Every entry here needs to be repeated exactly.
— start of EXCERPTED RECORDS —
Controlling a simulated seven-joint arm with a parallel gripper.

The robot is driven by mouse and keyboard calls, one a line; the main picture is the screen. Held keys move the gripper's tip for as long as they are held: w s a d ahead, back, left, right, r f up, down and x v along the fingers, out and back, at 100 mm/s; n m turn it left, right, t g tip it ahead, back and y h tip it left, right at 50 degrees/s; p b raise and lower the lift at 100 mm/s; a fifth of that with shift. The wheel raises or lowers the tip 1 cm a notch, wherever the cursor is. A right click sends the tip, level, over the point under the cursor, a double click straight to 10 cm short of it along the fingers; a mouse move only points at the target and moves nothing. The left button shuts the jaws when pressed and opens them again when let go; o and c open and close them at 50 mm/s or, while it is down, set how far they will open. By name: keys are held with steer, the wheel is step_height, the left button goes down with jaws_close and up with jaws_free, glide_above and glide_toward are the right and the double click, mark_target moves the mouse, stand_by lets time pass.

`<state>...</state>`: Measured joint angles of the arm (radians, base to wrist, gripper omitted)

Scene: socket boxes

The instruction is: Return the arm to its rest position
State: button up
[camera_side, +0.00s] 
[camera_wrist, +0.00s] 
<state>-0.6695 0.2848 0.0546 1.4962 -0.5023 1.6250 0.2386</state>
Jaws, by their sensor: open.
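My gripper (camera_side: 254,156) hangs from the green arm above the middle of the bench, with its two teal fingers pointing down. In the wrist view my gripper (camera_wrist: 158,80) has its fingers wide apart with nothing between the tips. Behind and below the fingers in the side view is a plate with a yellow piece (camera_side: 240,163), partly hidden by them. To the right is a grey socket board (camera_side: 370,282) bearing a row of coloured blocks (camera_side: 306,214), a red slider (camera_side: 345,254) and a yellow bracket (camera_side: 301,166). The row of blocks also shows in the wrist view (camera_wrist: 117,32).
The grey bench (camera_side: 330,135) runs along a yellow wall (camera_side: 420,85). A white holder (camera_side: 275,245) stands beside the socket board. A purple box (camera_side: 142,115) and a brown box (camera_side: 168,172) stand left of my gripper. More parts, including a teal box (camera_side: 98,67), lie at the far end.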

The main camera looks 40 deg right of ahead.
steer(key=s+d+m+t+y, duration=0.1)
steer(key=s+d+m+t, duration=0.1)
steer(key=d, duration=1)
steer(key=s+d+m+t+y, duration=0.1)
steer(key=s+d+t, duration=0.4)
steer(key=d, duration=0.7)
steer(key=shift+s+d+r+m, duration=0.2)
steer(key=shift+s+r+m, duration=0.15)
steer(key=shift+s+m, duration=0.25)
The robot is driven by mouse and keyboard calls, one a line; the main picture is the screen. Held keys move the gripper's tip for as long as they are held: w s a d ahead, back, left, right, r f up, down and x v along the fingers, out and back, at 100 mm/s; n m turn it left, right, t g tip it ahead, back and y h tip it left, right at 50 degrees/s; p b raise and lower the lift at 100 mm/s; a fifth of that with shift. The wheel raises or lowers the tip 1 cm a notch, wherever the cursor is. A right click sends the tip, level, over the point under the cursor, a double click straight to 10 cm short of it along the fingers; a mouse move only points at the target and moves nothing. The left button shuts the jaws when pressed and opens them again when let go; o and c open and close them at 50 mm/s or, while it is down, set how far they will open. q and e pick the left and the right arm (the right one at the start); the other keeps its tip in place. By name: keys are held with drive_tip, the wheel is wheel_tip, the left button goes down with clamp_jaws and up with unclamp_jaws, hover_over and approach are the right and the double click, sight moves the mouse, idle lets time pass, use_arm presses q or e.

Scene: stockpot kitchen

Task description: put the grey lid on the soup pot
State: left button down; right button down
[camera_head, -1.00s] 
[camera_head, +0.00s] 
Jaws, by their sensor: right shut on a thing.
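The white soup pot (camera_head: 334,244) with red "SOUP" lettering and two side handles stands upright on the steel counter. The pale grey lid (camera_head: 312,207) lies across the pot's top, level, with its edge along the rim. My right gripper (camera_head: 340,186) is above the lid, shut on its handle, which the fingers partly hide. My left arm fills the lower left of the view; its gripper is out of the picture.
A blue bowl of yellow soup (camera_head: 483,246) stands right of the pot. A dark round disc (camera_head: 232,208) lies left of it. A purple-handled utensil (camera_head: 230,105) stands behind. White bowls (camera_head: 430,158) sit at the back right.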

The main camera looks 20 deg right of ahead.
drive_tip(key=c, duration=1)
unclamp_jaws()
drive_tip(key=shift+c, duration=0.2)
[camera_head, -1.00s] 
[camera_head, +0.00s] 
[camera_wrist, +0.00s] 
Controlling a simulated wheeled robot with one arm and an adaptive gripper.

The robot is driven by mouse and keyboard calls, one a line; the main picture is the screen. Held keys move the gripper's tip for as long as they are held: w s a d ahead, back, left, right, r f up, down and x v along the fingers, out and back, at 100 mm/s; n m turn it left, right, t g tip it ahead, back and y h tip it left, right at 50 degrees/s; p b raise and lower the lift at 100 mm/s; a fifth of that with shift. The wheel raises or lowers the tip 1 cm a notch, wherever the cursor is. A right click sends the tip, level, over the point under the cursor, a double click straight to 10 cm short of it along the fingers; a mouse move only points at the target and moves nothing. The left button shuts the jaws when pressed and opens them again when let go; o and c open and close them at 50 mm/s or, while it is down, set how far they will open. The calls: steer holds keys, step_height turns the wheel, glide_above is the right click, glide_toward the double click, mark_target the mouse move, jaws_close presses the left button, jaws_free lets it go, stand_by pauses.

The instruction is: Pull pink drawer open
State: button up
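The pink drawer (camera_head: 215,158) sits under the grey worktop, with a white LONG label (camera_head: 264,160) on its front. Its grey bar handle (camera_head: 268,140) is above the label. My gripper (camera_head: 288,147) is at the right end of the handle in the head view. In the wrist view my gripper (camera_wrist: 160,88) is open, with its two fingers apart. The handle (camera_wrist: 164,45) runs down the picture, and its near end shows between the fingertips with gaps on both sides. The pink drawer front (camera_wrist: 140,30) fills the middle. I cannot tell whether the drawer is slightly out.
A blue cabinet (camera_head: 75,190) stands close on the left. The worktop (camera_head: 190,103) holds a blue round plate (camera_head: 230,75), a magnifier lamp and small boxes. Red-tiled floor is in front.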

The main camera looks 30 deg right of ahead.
— end of EXCERPTED RECORDS —
SOLUTION TO THIS PROBLEM:
Controlling a simulated seven-joint arm with a parallel gripper.

The robot is driven by mouse and keyboard calls, one a line; the main picture is the screen. Held keys move the gripper's tip for as long as they are held: w s a d ahead, back, left, right, r f up, down and x v along the fingers, out and back, at 100 mm/s; n m turn it left, right, t g tip it ahead, back and y h tip it left, right at 50 degrees/s; p b raise and lower the lift at 100 mm/s; a fifth of that with shift. The wheel raises or lowers the tip 1 cm a notch, wherever the cursor is. A right click sends the tip, level, over the point under the cursor, a double click straight to 10 cm short of it along the fingers; a mouse move only points at the target and moves nothing. The left button shuts the jaws when pressed and opens them again when let go; o and c open and close them at 50 mm/s or, while it is down, set how far they will open. By name: keys are held with steer, the wheel is step_height, the left button goes down with jaws_close and up with jaws_free, glide_above and glide_toward are the right and the double click, mark_target moves the mouse, stand_by lets time pass.

`<state>...</state>`: Measured joint angles of the arm (radians, base to wrist, gripper omitted)

Scene: socket boxes

The instruction is: Return the arm to its rest position
State: button up
[camera_side, +0.00s] 
[camera_wrist, +0.00s] 
<state>-0.6695 0.2848 0.0546 1.4962 -0.5023 1.6250 0.2386</state>
Jaws, by their sensor: open.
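My gripper (camera_side: 254,156) hangs from the green arm above the middle of the bench, with its two teal fingers pointing down. In the wrist view my gripper (camera_wrist: 158,80) has its fingers wide apart with nothing between the tips. Behind and below the fingers in the side view is a plate with a yellow piece (camera_side: 240,163), partly hidden by them. To the right is a grey socket board (camera_side: 370,282) bearing a row of coloured blocks (camera_side: 306,214), a red slider (camera_side: 345,254) and a yellow bracket (camera_side: 301,166). The row of blocks also shows in the wrist view (camera_wrist: 117,32).
The grey bench (camera_side: 330,135) runs along a yellow wall (camera_side: 420,85). A white holder (camera_side: 275,245) stands beside the socket board. A purple box (camera_side: 142,115) and a brown box (camera_side: 168,172) stand left of my gripper. More parts, including a teal box (camera_side: 98,67), lie at the far end.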

The main camera looks 40 deg right of ahead.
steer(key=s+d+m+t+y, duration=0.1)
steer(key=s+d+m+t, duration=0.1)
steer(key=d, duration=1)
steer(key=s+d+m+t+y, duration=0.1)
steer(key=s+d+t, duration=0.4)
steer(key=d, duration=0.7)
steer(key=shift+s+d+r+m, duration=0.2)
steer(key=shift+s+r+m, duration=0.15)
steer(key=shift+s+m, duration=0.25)
The robot is driven by mouse and keyboard calls, one a line; the main picture is the screen. Held keys move the gripper's tip for as long as they are held: w s a d ahead, back, left, right, r f up, down and x v along the fingers, out and back, at 100 mm/s; n m turn it left, right, t g tip it ahead, back and y h tip it left, right at 50 degrees/s; p b raise and lower the lift at 100 mm/s; a fifth of that with shift. The wheel raises or lowers the tip 1 cm a notch, wherever the cursor is. A right click sends the tip, level, over the point under the cursor, a double click straight to 10 cm short of it along the fingers; a mouse move only points at the target and moves nothing. The left button shuts the jaws when pressed and opens them again when let go; o and c open and close them at 50 mm/s or, while it is down, set how far they will open. q and e pick the left and the right arm (the right one at the start); the other keeps its tip in place. By name: keys are held with drive_tip, the wheel is wheel_tip, the left button goes down with clamp_jaws and up with unclamp_jaws, hover_over and approach are the right and the double click, sight moves the mouse, idle lets time pass, use_arm presses q or e.

Scene: stockpot kitchen

Task description: put the grey lid on the soup pot
State: left button down; right button down
[camera_head, -1.00s] 
[camera_head, +0.00s] 
Jaws, by their sensor: right shut on a thing.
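The white soup pot (camera_head: 334,244) with red "SOUP" lettering and two side handles stands upright on the steel counter. The pale grey lid (camera_head: 312,207) lies across the pot's top, level, with its edge along the rim. My right gripper (camera_head: 340,186) is above the lid, shut on its handle, which the fingers partly hide. My left arm fills the lower left of the view; its gripper is out of the picture.
A blue bowl of yellow soup (camera_head: 483,246) stands right of the pot. A dark round disc (camera_head: 232,208) lies left of it. A purple-handled utensil (camera_head: 230,105) stands behind. White bowls (camera_head: 430,158) sit at the back right.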

The main camera looks 20 deg right of ahead.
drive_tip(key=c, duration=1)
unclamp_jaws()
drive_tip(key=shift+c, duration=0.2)
[camera_head, -1.00s] 
[camera_head, +0.00s] 
[camera_wrist, +0.00s] 
Controlling a simulated wheeled robot with one arm and an adaptive gripper.

The robot is driven by mouse and keyboard calls, one a line; the main picture is the screen. Held keys move the gripper's tip for as long as they are held: w s a d ahead, back, left, right, r f up, down and x v along the fingers, out and back, at 100 mm/s; n m turn it left, right, t g tip it ahead, back and y h tip it left, right at 50 degrees/s; p b raise and lower the lift at 100 mm/s; a fifth of that with shift. The wheel raises or lowers the tip 1 cm a notch, wherever the cursor is. A right click sends the tip, level, over the point under the cursor, a double click straight to 10 cm short of it along the fingers; a mouse move only points at the target and moves nothing. The left button shuts the jaws when pressed and opens them again when let go; o and c open and close them at 50 mm/s or, while it is down, set how far they will open. The calls: steer holds keys, step_height turns the wheel, glide_above is the right click, glide_toward the double click, mark_target the mouse move, jaws_close presses the left button, jaws_free lets it go, stand_by pauses.

The instruction is: Pull pink drawer open
State: button up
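The pink drawer (camera_head: 215,158) sits under the grey worktop, with a white LONG label (camera_head: 264,160) on its front. Its grey bar handle (camera_head: 268,140) is above the label. My gripper (camera_head: 288,147) is at the right end of the handle in the head view. In the wrist view my gripper (camera_wrist: 160,88) is open, with its two fingers apart. The handle (camera_wrist: 164,45) runs down the picture, and its near end shows between the fingertips with gaps on both sides. The pink drawer front (camera_wrist: 140,30) fills the middle. I cannot tell whether the drawer is slightly out.
A blue cabinet (camera_head: 75,190) stands close on the left. The worktop (camera_head: 190,103) holds a blue round plate (camera_head: 230,75), a magnifier lamp and small boxes. Red-tiled floor is in front.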

The main camera looks 30 deg right of ahead.

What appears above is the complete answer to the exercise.